EXERCISE OBJECTIVE: Copy verbatim the block of lines in the entries below whose first line contains "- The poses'" and whose last line contains "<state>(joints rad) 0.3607". Leave out all other lines.

┌─ RECORDED DATA

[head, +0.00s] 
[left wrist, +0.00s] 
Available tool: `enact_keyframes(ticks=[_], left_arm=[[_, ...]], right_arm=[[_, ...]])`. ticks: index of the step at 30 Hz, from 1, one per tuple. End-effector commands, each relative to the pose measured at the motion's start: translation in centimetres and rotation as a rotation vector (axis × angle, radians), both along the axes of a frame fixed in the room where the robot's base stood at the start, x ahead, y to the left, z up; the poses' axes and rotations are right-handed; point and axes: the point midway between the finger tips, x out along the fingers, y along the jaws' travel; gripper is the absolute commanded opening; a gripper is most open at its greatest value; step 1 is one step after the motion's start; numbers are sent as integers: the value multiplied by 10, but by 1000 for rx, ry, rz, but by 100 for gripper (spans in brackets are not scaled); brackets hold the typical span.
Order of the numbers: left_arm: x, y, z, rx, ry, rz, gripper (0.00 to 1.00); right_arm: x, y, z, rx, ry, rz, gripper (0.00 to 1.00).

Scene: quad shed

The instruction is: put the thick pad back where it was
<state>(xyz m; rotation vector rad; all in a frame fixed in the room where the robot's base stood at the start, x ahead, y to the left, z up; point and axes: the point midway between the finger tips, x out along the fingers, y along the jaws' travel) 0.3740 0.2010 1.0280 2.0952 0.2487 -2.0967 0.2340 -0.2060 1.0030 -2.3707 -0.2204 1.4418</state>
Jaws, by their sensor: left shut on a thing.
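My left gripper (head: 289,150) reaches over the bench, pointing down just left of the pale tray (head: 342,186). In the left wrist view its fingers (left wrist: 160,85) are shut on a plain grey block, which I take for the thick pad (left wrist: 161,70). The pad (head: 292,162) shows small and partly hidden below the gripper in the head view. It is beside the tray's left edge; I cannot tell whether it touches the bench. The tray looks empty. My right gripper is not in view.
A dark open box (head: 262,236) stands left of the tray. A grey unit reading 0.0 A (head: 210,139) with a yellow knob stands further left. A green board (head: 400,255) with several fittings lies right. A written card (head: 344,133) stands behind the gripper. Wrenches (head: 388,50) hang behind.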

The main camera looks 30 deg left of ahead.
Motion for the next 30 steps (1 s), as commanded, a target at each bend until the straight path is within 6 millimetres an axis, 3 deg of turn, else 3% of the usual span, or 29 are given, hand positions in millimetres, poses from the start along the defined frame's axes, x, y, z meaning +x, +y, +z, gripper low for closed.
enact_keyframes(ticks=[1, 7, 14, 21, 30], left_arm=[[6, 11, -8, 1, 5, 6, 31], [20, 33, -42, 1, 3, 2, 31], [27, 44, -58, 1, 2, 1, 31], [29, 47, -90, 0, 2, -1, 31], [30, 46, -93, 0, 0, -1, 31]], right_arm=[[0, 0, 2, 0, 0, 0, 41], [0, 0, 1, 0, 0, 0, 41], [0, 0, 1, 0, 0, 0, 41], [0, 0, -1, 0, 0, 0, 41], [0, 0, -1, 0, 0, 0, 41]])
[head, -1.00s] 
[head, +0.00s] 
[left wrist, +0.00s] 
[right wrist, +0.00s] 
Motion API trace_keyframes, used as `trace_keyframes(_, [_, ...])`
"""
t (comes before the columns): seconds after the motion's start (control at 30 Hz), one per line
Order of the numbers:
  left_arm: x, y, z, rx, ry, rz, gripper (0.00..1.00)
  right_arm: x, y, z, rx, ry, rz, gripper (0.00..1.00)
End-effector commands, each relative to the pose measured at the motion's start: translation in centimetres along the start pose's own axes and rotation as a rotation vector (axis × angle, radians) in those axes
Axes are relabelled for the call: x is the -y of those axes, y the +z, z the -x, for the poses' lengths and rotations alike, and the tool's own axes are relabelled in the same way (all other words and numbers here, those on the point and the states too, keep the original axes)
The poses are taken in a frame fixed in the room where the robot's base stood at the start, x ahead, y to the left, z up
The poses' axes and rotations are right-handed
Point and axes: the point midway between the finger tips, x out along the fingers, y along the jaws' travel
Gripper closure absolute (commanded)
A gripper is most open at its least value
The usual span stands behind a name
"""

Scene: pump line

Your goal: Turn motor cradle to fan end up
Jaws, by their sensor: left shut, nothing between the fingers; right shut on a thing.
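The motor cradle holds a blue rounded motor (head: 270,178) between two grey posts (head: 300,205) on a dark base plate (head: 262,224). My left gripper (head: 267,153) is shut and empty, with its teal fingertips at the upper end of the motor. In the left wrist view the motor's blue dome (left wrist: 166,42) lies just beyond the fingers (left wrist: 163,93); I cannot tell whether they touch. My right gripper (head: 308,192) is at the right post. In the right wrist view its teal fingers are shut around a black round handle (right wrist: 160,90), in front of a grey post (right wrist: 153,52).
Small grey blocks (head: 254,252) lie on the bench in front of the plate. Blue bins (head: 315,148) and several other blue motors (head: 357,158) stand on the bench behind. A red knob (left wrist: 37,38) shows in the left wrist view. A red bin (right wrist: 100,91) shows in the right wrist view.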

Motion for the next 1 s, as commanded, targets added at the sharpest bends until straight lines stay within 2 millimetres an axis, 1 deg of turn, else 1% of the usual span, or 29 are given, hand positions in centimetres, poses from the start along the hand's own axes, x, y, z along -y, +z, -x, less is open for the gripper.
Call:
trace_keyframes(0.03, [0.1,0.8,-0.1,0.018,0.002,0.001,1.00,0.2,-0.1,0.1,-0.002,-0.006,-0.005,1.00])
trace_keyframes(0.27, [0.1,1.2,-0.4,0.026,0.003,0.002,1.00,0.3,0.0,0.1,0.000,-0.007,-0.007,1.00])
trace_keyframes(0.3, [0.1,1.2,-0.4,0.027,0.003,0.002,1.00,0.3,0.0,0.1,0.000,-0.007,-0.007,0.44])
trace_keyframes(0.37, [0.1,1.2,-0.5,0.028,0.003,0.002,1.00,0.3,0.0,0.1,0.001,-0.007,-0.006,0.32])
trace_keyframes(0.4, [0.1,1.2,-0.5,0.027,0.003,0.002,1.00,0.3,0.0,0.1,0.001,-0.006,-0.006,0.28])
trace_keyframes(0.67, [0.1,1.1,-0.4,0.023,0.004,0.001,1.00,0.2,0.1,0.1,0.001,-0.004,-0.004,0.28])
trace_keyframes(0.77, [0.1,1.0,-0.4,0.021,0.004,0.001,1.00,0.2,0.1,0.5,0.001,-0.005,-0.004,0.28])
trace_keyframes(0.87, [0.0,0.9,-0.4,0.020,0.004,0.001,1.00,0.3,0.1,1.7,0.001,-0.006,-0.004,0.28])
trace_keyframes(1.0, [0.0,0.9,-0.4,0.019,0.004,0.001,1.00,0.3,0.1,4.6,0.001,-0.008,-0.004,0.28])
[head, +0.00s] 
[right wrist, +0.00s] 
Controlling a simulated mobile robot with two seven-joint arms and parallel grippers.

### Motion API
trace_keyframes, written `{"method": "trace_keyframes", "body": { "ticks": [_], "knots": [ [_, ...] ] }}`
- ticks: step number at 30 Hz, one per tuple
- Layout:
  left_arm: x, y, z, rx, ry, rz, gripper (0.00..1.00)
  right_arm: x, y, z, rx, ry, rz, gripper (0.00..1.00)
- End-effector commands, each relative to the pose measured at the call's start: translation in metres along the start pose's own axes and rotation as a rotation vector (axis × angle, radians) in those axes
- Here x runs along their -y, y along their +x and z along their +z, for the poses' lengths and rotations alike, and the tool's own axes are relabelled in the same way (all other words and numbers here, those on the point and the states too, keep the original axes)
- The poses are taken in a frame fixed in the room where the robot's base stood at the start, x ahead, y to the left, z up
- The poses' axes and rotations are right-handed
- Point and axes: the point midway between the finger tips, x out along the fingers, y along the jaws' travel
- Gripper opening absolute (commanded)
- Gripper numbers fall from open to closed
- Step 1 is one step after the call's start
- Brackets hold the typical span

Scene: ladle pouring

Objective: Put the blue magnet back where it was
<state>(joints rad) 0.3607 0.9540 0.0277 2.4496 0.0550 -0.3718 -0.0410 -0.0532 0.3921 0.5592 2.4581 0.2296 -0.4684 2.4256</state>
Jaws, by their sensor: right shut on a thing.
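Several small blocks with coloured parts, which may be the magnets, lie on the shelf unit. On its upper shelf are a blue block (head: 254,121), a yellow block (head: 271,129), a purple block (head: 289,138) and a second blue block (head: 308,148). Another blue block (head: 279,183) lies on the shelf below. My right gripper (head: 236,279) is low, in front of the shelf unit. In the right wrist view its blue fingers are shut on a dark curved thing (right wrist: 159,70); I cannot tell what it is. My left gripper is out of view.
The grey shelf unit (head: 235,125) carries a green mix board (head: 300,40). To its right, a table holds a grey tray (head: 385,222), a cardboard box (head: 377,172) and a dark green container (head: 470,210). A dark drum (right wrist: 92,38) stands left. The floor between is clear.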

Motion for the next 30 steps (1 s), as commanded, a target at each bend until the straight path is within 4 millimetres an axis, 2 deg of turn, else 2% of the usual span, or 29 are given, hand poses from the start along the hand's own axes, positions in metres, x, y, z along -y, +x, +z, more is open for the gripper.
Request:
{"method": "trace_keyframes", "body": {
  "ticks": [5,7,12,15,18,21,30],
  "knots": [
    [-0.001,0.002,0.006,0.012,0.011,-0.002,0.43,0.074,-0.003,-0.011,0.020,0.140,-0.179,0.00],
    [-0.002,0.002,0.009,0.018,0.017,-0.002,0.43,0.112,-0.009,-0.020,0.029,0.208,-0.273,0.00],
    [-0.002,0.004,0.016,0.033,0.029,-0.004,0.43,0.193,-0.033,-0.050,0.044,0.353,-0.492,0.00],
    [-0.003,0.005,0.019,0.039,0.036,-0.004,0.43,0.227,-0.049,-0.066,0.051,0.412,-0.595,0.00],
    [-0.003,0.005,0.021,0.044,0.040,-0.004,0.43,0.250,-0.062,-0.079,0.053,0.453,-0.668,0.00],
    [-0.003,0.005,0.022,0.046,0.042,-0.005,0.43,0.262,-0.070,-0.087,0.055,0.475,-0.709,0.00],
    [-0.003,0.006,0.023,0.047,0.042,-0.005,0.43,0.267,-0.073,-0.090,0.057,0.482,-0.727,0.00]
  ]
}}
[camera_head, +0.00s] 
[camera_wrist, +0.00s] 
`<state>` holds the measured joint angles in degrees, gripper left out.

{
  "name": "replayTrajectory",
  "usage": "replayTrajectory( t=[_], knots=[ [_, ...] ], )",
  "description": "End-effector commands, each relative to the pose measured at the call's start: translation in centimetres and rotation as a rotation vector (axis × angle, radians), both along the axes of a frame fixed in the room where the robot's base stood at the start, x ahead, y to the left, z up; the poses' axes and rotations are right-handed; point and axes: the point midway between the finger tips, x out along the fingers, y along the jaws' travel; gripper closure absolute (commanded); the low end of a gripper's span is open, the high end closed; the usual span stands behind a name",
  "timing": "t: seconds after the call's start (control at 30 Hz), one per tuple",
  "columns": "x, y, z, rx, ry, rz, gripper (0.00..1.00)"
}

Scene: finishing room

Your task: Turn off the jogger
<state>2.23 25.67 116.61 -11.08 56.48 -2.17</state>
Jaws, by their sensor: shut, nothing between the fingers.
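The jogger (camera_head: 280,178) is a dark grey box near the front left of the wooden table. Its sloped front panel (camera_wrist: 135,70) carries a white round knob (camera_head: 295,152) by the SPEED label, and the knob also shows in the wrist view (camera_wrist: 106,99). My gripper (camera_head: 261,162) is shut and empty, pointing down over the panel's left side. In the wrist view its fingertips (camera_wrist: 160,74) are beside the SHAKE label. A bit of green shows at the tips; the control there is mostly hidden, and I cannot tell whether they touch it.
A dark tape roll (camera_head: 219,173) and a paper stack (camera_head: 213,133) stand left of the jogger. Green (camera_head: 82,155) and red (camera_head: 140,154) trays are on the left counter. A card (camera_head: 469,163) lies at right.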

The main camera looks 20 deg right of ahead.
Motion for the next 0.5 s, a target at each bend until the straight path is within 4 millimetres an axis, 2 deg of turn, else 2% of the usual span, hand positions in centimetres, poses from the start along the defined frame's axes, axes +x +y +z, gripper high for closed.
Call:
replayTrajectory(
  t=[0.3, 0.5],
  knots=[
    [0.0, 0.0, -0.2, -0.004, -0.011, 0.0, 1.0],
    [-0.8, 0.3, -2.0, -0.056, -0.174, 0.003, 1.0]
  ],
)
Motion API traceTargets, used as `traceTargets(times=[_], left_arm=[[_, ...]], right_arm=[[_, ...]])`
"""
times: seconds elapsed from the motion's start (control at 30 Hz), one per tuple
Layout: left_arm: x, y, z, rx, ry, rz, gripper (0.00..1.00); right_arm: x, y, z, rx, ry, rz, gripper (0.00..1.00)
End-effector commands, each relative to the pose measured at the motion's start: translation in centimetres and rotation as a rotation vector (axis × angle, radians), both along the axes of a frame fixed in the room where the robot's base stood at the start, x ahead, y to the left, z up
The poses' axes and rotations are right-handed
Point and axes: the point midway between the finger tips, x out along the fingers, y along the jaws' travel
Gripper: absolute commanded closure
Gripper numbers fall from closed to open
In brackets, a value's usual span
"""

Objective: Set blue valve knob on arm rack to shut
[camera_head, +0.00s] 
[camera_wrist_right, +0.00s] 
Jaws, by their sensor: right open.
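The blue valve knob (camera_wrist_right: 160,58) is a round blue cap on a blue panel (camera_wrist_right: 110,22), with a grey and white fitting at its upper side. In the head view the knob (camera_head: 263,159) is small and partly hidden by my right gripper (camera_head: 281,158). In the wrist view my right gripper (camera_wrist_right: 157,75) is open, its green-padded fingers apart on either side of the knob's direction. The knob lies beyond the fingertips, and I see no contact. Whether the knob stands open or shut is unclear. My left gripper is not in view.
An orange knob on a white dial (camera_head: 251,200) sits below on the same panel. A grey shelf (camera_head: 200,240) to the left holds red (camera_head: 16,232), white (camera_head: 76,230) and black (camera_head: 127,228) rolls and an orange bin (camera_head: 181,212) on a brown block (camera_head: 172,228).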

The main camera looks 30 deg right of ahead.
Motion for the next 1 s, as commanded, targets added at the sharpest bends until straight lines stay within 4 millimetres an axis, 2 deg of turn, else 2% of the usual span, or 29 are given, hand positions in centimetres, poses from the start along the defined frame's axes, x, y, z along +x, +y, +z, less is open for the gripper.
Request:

└─

RESULT:
- The poses' axes and rotations are right-handed
- Point and axes: the point midway between the finger tips, x out along the fingers, y along the jaws' travel
- Gripper opening absolute (commanded)
- Gripper numbers fall from open to closed
- Step 1 is one step after the call's start
- Brackets hold the typical span

Scene: ladle pouring

Objective: Put the blue magnet back where it was
<state>(joints rad) 0.3607 0.9540 0.0277 2.4496 0.0550 -0.3718 -0.0410 -0.0532 0.3921 0.5592 2.4581 0.2296 -0.4684 2.4256</state>

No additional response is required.